New Data on the Diffusion of the Basic Oxygen Furnace in the U. S. and Japan
研究引入新的微观数据,比较美国和日本钢铁企业在碱性氧气转炉(BOF)技术尚未被普遍认可为优于平炉时的采用倾向,以及在BOF被公认为更优后淘汰平炉的激进程度,得出与基于总量数据不同的结论。
INTERNATIONAL differences in the diffusion of the basic oxygen furnace (BOF) have been examined in numerous studies. The reasons for this interest are clear. BOFs are cheaper to build than open hearths, produce steel at lower cost, and better lend themselves to automation and pollution control. Thus, within two decades of the BOF's introduction by a small Austrian steelmaker in 1952, it had supplanted the open hearth as the world's most widely used steelmaking process.
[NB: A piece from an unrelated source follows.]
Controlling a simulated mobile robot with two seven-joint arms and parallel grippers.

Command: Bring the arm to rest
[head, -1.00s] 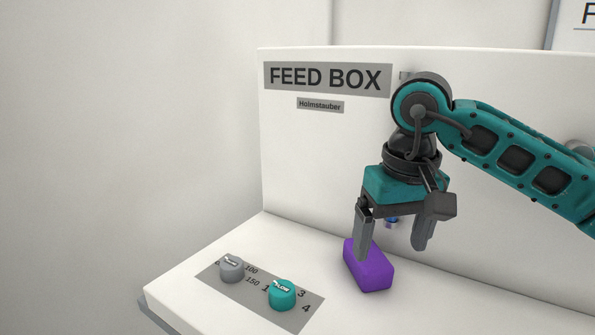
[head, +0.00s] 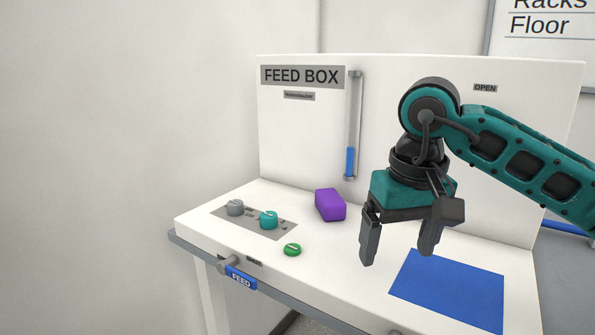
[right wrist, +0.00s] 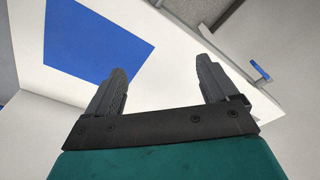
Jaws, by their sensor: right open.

A question for research has been whether a slowness to adopt the BOF and other new technologies may have been a factor in the decline of the U.S. steel industry. Widely differing conclusions have been reached. Most analyses, however, have been based on aggregate production statistics. 1 The purpose of this study is to introduce new, disaggregated data to compare the adoption of the BOF by the U.S. and Japanese steel industries. Our data directly compare the number of times the BOF was chosen over the open hearth when firms in the two countries were expanding steelmaking capacity. These data lead to conclusions that differ from those based on aggregate data. We are particularly concerned with two issues: How did the U.S. and Japanese steel industries compare in their propensity to use the BOF when this technology was not yet universally recognized as being superior to the open hearth? And: Which nation's industry was more aggressive in replacing open hearth capacity with BOF when the BOF was known to be superior? An answer to the first question could reflect managerial performance in quickly recognizing and exploiting new technology. An answer to the second could indicate performance in replacing obsolete equipment.